**WHAT THE EXERCISE ASKS**: Extract all of the data and reproduce it precisely.

**DATA SEGMENT**:
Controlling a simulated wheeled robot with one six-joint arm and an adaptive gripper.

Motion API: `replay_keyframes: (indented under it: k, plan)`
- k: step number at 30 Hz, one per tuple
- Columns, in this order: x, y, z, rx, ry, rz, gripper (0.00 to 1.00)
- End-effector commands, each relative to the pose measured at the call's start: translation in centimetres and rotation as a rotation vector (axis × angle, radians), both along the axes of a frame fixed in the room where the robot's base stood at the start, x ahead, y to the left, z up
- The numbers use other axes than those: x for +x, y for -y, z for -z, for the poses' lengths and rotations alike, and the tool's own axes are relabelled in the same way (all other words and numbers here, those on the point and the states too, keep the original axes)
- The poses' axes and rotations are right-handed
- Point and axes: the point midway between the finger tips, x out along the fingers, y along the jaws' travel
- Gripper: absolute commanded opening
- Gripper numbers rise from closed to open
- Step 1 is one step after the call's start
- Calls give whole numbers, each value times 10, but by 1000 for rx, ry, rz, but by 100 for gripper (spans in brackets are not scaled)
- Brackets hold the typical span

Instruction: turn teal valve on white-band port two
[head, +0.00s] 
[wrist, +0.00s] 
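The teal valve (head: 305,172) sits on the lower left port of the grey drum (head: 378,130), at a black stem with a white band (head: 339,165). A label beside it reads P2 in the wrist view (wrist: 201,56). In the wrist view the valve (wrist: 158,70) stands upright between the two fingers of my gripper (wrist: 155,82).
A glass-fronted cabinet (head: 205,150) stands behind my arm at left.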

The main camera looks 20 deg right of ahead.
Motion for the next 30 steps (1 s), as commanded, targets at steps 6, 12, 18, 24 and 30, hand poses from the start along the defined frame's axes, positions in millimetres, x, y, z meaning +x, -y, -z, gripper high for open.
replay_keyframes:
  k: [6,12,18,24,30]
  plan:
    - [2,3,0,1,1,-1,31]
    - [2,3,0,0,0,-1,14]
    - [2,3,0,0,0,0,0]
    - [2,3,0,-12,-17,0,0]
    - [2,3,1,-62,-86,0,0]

**COMPLETE ANSWER**:
Controlling a simulated wheeled robot with one six-joint arm and an adaptive gripper.

Motion API: `replay_keyframes: (indented under it: k, plan)`
- k: step number at 30 Hz, one per tuple
- Columns, in this order: x, y, z, rx, ry, rz, gripper (0.00 to 1.00)
- End-effector commands, each relative to the pose measured at the call's start: translation in centimetres and rotation as a rotation vector (axis × angle, radians), both along the axes of a frame fixed in the room where the robot's base stood at the start, x ahead, y to the left, z up
- The numbers use other axes than those: x for +x, y for -y, z for -z, for the poses' lengths and rotations alike, and the tool's own axes are relabelled in the same way (all other words and numbers here, those on the point and the states too, keep the original axes)
- The poses' axes and rotations are right-handed
- Point and axes: the point midway between the finger tips, x out along the fingers, y along the jaws' travel
- Gripper: absolute commanded opening
- Gripper numbers rise from closed to open
- Step 1 is one step after the call's start
- Calls give whole numbers, each value times 10, but by 1000 for rx, ry, rz, but by 100 for gripper (spans in brackets are not scaled)
- Brackets hold the typical span

Instruction: turn teal valve on white-band port two
[head, +0.00s] 
[wrist, +0.00s] 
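The teal valve (head: 305,172) sits on the lower left port of the grey drum (head: 378,130), at a black stem with a white band (head: 339,165). A label beside it reads P2 in the wrist view (wrist: 201,56). In the wrist view the valve (wrist: 158,70) stands upright between the two fingers of my gripper (wrist: 155,82).
A glass-fronted cabinet (head: 205,150) stands behind my arm at left.

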The main camera looks 20 deg right of ahead.
Motion for the next 30 steps (1 s), as commanded, targets at steps 6, 12, 18, 24 and 30, hand poses from the start along the defined frame's axes, positions in millimetres, x, y, z meaning +x, -y, -z, gripper high for open.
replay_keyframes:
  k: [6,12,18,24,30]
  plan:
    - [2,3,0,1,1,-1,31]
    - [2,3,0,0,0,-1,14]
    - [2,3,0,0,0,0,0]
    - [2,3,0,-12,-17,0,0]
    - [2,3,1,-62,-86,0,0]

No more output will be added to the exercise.